Some artists do get caught up in the fanfare, and that starts to dictate their work—they end up making art for an audience. That’s not a good place to be. You want to make work you have convictions for. In fact, since becoming more “successful,” my insecurities have only grown—more responsibility, more doubt. My life is different, but as a person, I feel the same.

I still live in the same neighborhood. I talk to my neighbors, shake hands with people on the block—most have no idea what I do for a living, and I don’t tell them. That’s not required. It’s about human connection, not boasting. None of us get out of here alive, and you can’t take any of this with you. So it makes no sense to brag. It does make sense to be grateful, to give thanks, to recognize it could have turned out otherwise. And of course, I hope people like the work—that’s my number one concern on opening night—but the real work happens back in the studio, where the only standard that matters is my own.

Rail: Looking ahead, what ambition or goal keeps you painting?

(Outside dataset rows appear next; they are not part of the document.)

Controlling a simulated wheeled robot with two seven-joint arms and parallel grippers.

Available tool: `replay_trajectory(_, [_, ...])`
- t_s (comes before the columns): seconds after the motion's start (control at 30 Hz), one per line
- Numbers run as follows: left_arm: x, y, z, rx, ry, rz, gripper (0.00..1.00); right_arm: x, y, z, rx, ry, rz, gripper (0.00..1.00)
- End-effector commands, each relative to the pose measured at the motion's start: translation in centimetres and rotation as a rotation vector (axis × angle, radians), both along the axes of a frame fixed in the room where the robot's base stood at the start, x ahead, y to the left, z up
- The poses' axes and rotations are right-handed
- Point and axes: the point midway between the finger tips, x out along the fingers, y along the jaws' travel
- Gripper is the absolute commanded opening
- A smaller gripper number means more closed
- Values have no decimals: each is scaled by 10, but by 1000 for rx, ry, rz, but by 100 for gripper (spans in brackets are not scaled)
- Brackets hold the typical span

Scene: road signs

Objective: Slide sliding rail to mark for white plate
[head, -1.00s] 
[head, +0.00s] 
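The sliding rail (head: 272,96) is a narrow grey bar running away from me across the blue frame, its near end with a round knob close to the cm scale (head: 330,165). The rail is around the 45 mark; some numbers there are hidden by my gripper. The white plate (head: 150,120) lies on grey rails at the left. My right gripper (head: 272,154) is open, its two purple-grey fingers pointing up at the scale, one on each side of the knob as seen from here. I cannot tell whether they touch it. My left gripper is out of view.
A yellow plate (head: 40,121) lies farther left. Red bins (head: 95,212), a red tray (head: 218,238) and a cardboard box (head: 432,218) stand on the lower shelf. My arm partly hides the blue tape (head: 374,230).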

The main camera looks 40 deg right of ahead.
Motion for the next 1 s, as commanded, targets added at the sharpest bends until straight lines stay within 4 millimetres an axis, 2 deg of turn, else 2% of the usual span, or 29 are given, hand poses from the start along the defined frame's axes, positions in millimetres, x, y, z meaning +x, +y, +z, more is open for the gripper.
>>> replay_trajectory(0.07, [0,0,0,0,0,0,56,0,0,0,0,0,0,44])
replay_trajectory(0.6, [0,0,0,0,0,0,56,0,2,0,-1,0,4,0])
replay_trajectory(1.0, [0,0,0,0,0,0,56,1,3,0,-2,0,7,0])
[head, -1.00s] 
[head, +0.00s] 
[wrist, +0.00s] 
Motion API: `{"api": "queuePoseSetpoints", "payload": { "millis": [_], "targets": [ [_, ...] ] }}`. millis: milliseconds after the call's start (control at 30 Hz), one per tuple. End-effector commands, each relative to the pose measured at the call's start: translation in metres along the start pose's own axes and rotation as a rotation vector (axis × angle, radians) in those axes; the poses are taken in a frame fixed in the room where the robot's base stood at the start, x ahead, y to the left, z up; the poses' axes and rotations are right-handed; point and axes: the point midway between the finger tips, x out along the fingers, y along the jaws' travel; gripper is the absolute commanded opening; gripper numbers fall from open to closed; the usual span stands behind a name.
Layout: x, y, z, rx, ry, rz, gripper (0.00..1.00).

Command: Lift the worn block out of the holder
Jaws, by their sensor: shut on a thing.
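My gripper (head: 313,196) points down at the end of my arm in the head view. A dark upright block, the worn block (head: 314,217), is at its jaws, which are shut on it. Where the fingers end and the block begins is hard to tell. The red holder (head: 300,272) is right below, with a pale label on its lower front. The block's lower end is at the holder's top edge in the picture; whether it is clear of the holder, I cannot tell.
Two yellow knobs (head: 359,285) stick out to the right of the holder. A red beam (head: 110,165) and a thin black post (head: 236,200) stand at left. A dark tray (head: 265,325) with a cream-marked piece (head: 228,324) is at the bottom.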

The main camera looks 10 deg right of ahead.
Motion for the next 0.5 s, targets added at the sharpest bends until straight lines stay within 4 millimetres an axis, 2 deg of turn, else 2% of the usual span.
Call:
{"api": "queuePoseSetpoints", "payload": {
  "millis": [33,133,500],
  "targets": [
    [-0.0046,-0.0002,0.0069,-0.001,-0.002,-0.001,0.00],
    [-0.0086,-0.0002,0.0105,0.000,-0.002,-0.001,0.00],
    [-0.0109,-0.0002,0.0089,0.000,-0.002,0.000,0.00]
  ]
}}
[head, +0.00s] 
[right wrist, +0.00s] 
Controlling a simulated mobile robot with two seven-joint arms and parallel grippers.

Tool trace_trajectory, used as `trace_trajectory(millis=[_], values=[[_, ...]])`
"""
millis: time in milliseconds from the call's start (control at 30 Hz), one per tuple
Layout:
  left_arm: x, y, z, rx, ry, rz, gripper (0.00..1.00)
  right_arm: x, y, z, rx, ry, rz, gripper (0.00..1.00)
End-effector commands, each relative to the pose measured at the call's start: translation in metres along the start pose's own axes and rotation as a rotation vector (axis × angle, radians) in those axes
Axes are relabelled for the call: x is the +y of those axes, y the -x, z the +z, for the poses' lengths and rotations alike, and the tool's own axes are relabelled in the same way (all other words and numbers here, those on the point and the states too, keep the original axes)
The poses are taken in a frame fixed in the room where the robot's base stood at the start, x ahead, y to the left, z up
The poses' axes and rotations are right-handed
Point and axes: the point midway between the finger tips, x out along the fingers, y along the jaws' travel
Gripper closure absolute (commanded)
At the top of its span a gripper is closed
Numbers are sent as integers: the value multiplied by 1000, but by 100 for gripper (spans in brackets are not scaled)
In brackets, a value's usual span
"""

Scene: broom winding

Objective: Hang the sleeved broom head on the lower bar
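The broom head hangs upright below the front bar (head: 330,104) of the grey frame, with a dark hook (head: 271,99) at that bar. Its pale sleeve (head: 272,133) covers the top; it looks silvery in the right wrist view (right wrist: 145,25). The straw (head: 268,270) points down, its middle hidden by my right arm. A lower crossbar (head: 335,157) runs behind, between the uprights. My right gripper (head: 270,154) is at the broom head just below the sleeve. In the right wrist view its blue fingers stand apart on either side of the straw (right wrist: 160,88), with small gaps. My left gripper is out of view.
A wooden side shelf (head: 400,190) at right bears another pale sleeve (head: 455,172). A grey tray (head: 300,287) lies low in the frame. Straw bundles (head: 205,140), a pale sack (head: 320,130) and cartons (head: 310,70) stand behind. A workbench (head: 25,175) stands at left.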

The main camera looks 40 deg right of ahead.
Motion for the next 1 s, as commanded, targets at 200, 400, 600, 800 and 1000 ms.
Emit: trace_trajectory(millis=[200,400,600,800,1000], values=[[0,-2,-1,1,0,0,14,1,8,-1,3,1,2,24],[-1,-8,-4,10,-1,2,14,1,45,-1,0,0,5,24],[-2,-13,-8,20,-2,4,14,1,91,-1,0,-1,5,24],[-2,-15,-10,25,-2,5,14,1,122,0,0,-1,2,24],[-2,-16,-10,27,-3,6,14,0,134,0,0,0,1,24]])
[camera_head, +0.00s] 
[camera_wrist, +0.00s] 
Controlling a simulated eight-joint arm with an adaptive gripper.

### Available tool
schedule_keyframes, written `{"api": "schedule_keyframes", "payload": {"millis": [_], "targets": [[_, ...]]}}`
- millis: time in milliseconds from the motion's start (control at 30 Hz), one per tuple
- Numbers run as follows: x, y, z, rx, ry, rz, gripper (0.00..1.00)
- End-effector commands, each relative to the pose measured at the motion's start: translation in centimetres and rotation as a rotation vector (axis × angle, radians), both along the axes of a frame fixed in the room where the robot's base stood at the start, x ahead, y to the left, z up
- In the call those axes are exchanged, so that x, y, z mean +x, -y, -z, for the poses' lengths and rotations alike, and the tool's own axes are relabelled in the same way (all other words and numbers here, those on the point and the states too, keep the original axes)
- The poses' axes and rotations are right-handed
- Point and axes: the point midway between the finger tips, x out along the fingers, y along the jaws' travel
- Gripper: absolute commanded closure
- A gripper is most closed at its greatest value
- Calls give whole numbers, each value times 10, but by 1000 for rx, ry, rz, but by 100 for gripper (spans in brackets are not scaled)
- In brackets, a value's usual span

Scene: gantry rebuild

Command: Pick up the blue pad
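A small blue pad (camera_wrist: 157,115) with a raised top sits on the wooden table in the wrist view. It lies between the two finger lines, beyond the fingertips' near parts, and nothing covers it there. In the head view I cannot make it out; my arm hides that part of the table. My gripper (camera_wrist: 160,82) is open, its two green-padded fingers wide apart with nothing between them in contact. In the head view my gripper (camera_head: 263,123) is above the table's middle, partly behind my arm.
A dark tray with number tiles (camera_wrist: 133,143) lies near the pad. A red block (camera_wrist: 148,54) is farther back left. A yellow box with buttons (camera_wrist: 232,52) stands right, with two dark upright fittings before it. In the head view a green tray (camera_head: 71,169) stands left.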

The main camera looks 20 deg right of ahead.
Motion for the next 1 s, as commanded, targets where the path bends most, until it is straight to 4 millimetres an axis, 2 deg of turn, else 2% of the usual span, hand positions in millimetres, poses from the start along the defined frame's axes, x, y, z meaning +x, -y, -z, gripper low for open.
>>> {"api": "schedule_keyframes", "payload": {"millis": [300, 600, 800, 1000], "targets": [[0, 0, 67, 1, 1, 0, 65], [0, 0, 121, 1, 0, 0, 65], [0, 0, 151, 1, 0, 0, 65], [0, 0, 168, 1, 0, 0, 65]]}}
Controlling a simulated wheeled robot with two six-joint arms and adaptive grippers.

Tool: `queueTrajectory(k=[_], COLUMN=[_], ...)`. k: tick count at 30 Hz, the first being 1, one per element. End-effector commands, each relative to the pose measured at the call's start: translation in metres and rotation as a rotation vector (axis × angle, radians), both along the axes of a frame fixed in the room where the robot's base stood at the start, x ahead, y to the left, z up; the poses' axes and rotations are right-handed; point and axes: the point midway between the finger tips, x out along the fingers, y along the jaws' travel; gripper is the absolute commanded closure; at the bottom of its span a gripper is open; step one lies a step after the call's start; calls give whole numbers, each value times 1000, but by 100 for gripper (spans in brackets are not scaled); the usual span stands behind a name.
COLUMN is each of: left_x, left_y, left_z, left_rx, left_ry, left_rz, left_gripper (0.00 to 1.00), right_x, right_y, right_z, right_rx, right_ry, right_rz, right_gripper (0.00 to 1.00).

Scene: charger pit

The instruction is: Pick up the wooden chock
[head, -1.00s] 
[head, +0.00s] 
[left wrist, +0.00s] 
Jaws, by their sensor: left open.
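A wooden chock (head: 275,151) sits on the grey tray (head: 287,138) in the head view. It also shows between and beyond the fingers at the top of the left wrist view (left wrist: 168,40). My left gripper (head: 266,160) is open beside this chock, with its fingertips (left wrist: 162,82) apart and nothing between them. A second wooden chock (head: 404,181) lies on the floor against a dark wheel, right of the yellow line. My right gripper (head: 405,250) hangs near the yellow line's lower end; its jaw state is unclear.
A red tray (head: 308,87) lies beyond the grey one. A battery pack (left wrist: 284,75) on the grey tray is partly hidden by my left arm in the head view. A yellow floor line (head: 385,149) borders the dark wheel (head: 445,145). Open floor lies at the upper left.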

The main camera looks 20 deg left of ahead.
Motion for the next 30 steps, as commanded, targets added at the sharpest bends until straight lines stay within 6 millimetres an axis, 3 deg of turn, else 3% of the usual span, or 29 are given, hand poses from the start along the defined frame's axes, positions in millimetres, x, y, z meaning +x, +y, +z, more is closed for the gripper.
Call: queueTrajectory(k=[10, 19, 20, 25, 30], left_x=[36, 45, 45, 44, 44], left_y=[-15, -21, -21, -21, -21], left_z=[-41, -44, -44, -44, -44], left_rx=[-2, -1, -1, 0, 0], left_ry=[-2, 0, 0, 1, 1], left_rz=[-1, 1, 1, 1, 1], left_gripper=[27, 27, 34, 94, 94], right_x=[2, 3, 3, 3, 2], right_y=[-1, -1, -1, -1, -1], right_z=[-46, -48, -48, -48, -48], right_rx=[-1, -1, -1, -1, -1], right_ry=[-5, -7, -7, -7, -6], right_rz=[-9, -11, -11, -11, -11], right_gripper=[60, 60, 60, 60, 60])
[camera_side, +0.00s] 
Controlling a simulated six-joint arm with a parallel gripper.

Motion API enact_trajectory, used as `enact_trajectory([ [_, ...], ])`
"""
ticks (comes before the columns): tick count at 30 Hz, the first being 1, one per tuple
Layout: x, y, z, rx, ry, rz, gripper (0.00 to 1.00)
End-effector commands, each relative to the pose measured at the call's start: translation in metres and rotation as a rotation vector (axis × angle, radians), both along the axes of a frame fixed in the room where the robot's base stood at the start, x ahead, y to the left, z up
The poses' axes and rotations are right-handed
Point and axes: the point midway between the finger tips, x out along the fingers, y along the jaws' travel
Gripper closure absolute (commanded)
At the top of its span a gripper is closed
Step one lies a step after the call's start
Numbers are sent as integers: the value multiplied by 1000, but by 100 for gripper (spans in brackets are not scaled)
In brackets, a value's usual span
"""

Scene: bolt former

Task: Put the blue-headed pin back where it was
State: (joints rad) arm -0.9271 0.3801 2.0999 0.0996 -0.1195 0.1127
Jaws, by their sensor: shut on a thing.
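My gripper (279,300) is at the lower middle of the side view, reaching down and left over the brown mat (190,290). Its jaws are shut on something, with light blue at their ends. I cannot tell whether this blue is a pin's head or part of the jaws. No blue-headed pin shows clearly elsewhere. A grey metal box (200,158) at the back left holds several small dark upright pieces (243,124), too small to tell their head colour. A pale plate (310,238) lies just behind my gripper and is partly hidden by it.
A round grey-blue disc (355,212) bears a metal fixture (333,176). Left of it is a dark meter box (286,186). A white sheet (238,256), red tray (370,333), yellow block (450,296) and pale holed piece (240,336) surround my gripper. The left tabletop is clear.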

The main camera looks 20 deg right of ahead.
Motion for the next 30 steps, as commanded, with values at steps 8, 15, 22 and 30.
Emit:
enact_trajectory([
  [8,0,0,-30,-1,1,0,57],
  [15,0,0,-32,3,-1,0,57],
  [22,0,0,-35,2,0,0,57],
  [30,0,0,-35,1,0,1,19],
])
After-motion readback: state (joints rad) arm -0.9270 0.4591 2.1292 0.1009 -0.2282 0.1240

Quinn: I always say this, and it may strike you as profoundly irrational, but it’s my dream. My goal is to become so efficient, so proficient as a painter that I could make a painting of my mom—so alive that she could walk off the canvas and back into my life. That’s the goal. Rationally, I know it’s impossible. But emotionally, I believe it. I have faith that maybe, someday, I’ll become good enough to paint her so attuned, so alive, that she could step out of the canvas and I could have my mother again. That’s what drives me. That’s my force. I’m not there yet. I have much work to do. And so I keep working, because this is the only route I have to make that possible.